Here, collected from a wide variety of news accounts, are a series of direct quotes from Sadr’s speech, delivered to thousands of enraptured religious Shiites who treated his return to Iraq like the return of the so-called Hidden Imam. (In fact, like many of his co-religionists of the extreme or fundamentalist persuasion, including Iran’s Mahmoud Ahmadinejad, Sadr appears to believe that he’s paving the way for the imminent return of the Imam, who is said to have vanished mysteriously thirteen centuries ago. Sadr’s followers plastered Najaf with posters proclaiming Sadr to be “The Preparer,” i.e., one who prepares the return of the Imam.)
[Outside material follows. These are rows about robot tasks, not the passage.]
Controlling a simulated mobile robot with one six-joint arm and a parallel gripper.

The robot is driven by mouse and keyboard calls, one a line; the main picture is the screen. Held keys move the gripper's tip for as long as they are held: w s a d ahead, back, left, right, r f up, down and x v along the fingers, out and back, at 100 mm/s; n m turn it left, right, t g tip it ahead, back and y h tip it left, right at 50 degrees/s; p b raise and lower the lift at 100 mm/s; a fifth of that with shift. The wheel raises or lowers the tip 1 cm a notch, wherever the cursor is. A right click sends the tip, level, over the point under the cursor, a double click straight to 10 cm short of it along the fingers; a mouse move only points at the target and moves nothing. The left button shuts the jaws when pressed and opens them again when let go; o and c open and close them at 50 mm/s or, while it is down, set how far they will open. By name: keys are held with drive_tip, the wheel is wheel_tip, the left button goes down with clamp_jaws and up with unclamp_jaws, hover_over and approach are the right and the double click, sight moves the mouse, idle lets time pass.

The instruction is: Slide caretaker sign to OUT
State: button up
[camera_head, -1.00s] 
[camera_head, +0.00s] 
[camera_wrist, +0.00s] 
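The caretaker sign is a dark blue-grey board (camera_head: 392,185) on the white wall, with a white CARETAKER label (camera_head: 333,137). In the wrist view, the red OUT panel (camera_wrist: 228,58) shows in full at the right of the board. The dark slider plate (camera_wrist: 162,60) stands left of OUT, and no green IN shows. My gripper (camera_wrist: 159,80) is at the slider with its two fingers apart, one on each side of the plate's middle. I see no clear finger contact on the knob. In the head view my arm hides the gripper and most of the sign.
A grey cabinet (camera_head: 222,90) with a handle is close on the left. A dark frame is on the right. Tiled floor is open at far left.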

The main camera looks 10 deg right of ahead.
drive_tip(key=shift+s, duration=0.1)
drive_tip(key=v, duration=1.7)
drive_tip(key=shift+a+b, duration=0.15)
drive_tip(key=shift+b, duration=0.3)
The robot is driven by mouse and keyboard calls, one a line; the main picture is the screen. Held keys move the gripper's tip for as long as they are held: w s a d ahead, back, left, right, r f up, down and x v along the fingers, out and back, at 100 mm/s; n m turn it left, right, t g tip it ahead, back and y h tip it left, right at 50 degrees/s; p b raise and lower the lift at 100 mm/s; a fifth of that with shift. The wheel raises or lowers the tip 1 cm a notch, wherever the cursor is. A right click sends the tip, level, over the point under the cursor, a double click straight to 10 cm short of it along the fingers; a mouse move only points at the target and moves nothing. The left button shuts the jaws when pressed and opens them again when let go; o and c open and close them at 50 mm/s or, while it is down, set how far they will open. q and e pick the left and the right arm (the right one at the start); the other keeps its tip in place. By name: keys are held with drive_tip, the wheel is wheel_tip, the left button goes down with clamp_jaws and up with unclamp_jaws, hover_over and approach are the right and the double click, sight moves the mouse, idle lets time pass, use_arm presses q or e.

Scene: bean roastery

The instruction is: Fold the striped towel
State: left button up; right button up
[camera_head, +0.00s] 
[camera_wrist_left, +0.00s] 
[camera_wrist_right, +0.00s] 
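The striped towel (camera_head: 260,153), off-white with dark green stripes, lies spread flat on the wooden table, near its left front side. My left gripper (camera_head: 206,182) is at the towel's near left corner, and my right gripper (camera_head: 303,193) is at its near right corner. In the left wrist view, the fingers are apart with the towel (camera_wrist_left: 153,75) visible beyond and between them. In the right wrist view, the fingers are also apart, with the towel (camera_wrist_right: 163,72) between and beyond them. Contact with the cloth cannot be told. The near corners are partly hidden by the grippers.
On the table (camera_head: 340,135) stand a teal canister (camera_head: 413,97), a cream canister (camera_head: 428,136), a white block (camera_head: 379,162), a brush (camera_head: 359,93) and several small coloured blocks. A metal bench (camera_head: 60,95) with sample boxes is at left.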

Most of Sadr’s speech, however, was entirely earth-focused:
“We say to the Iraq government: Enough occupation and enough slavery! We heard that the government has pledged to get the occupation out, and we are waiting for the promise…. We’re watching you…
“This year, we have been overwhelmed with politics, so overwhelmed with politics that we have forgotten that we are an occupied country, and that our first objective should be to get rid of the occupation. It is a legal and religious obligation…
“Resistance, yes, resistance! But not everyone will carry weapons. Only those qualified will carry weapons.
“Let’s annoy the occupier.… What’s up? Are you scared of the Americans? [Crowd: ‘No, no to America!’] That’s better.”
What Sadr’s return means, exactly, for Iraqi politics isn’t completely clear. Some analysts, quick to underscore Sadr’s anti-Americanism, have pointed out that Sadr is a powerful enough player in Iraqi politics today that he can singlehandedly prevent Maliki from endorsing the extension of the American troop presence in Iraq, as advocated by the Brookings Institution and by Ryan Crocker, the former U.S. ambassador top Iraq. Indeed, last week, Maliki proclaimed his intention not to ask for US forces to stay past the deadline of December, 2011, saying instead that Iraqi forces could handle security challenges on their own.